--- START OF LISTING ---
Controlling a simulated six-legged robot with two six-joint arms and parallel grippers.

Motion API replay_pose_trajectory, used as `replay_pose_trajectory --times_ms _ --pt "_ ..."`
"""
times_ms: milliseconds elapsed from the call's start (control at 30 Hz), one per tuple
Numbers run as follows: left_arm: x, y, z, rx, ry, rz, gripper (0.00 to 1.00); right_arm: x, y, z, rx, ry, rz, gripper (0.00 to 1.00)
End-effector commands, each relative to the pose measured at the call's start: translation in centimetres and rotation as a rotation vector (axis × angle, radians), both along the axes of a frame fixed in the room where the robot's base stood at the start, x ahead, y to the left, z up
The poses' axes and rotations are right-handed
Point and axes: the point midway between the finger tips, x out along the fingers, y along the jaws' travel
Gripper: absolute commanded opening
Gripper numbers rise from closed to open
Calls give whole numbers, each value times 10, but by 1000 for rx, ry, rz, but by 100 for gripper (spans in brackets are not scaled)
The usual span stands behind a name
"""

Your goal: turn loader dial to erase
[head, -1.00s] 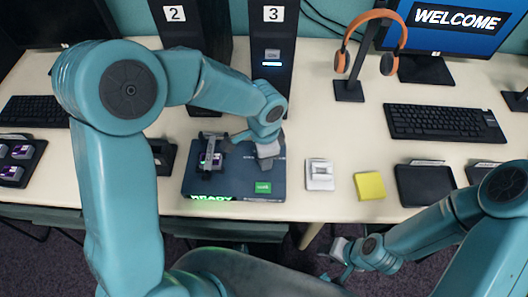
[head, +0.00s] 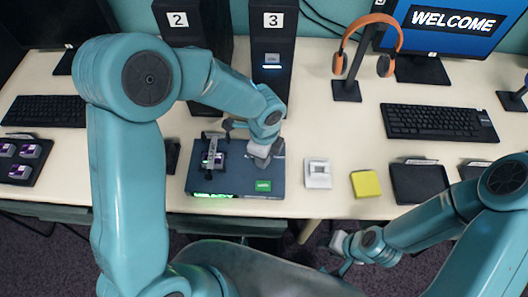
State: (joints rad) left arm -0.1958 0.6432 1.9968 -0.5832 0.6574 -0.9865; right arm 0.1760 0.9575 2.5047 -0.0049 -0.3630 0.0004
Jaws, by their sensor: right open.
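The loader (head: 225,181) is a dark blue box at the table's front edge, with a lit green strip on its front and a green label on top. The dial is not visible; the gripper and wrist cover that area. Whether its jaws are open or touching anything is unclear. My right gripper (head: 340,249) is open and empty, off the table's front edge at lower right.
Right of the loader lie a white switch-like block (head: 318,174), a yellow pad (head: 365,184) and a black tray (head: 419,183). Towers marked 2 (head: 178,19) and 3 (head: 273,20) stand behind. A tray of purple-labelled chips (head: 22,160) is at left.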

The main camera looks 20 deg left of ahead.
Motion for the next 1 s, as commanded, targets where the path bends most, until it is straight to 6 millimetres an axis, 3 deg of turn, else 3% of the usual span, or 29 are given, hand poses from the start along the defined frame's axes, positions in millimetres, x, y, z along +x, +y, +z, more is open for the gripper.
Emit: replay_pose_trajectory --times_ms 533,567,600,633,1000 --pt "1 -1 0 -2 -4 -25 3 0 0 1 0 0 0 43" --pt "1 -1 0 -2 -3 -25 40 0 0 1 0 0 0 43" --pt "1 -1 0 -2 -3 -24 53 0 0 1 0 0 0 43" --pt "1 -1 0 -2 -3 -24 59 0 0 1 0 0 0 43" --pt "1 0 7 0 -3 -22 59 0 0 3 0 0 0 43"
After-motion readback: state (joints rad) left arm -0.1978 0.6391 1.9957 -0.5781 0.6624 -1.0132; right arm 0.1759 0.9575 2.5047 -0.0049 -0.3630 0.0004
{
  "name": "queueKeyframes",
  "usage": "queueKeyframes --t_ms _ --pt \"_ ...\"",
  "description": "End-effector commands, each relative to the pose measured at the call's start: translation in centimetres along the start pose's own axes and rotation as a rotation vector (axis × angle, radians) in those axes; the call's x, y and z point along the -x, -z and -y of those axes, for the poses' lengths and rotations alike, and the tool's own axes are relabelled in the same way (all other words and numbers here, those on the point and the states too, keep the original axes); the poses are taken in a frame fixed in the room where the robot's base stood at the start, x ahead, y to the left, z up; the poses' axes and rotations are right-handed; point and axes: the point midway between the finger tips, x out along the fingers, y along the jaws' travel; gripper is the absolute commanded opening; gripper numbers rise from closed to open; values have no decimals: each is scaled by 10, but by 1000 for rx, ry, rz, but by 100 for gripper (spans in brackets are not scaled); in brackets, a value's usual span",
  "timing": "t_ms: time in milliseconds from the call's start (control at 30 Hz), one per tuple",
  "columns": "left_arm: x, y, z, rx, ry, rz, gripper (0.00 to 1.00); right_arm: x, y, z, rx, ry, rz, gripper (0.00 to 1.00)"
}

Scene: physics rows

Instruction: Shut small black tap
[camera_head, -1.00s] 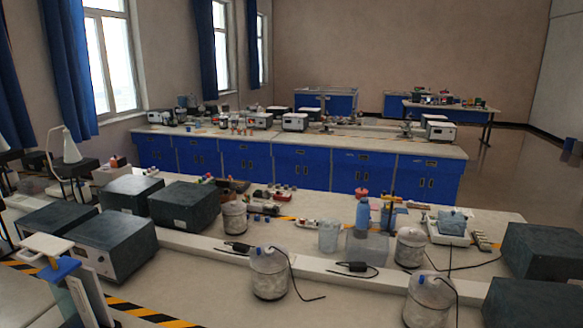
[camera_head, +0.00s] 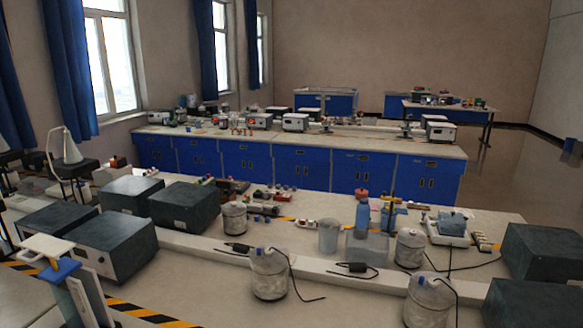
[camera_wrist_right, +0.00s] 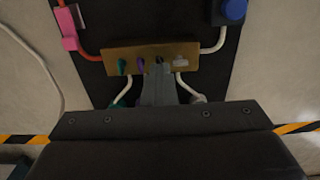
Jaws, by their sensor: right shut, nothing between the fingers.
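In the right wrist view a brown block (camera_wrist_right: 110,55) carries a row of small taps on a dark board (camera_wrist_right: 88,82). From left to right I see a green tap (camera_wrist_right: 122,65), a purple tap (camera_wrist_right: 140,66), a small black tap (camera_wrist_right: 159,60) and a whitish tap (camera_wrist_right: 180,61). My right gripper (camera_wrist_right: 158,72) is shut and empty, its fingertips right at the black tap and partly covering it. I cannot tell whether they touch it, or how the tap's handle is turned. The head view does not show my right gripper, and my left gripper shows in neither view.
A pink part (camera_wrist_right: 68,28) with a red tube is left of the block, and a blue knob (camera_wrist_right: 233,9) is at upper right. Pale tubes run beside the block. In the head view, benches hold dark boxes (camera_head: 112,249) and jars (camera_head: 269,274).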

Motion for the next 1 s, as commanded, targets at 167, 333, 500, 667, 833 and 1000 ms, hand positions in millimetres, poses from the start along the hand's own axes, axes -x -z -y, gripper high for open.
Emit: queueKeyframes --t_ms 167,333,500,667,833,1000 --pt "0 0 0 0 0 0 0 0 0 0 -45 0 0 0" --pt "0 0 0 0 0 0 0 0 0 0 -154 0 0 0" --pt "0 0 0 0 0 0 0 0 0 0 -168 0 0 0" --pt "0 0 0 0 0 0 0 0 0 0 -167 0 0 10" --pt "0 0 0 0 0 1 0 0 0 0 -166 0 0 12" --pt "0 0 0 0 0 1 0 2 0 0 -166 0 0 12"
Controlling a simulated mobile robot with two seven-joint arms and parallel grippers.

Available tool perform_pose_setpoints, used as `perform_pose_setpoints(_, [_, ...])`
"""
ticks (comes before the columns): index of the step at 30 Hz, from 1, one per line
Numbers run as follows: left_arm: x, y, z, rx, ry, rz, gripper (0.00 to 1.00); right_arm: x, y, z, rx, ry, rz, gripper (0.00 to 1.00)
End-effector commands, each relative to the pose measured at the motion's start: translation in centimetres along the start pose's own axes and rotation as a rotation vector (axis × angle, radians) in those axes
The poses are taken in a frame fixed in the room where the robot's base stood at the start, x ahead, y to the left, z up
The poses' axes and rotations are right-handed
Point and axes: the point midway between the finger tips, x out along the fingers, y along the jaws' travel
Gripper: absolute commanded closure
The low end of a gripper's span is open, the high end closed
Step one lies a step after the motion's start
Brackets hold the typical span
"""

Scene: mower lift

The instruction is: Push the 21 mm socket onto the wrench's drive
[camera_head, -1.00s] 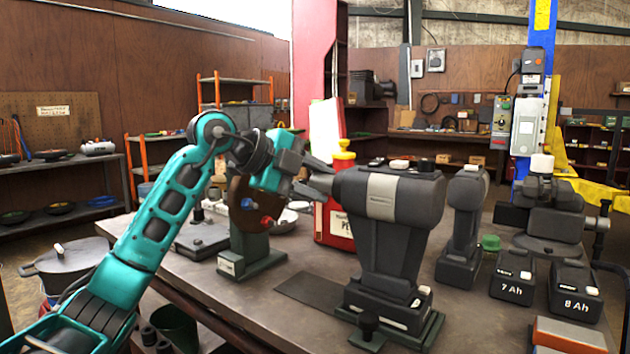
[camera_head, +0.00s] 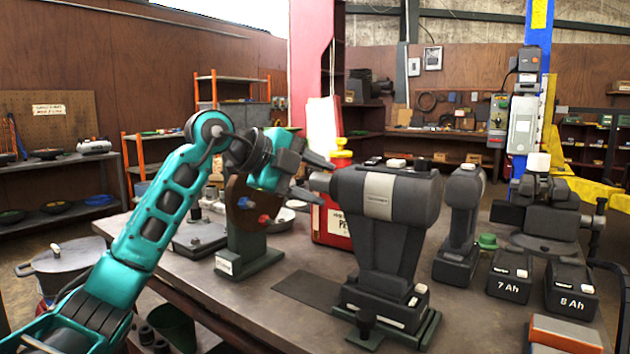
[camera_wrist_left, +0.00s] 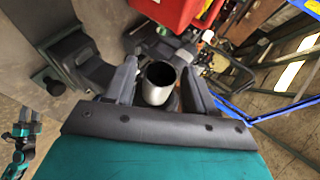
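The large grey wrench (camera_head: 394,250) stands upright in a dark green cradle on the table, its nose pointing left. My left gripper (camera_head: 314,179) is at that nose, its fingers spread above and below. In the left wrist view a silver hollow socket (camera_wrist_left: 158,84) lies between the fingers of the left gripper (camera_wrist_left: 160,84), its dark opening facing the camera. The fingers stand apart, with a gap visible at the socket's right side. The socket's far end and the wrench's drive are hidden, so I cannot tell how far they are joined. My right arm shows small at the wrist view's lower left.
A red container (camera_head: 330,222) stands behind the wrench nose. A smaller grey tool (camera_head: 461,220) and batteries marked 7 Ah (camera_head: 510,278) and 8 Ah (camera_head: 571,288) stand at right.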

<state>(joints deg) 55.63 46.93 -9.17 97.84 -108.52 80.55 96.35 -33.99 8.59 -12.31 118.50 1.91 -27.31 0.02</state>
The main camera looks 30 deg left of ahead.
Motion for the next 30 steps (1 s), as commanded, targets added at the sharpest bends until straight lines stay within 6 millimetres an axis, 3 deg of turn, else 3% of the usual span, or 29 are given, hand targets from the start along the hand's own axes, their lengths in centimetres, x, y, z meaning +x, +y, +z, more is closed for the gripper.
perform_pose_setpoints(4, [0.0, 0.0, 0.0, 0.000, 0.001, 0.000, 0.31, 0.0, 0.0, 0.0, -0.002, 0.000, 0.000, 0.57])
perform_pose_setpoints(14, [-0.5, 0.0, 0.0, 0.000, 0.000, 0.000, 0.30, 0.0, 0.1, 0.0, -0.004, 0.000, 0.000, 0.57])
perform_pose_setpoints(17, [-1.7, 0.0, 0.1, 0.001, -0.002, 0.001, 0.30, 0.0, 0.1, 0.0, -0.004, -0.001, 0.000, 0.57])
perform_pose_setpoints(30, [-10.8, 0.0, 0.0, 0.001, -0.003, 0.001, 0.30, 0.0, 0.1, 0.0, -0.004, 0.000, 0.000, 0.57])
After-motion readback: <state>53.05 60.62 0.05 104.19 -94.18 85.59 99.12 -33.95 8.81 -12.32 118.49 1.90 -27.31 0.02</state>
--- END OF LISTING ---
-- WHAT IS NEEDED --
From the line with "[head, +0.00s]" to the line with "State: (joints rad)", set down those lines word for word and only those, counting both ends. Pictures stay out of the copy.

-- ANSWER --
[head, +0.00s] 
State: (joints rad) left arm -0.1958 0.6432 1.9968 -0.5832 0.6574 -0.9865; right arm 0.1760 0.9575 2.5047 -0.0049 -0.3630 0.0004

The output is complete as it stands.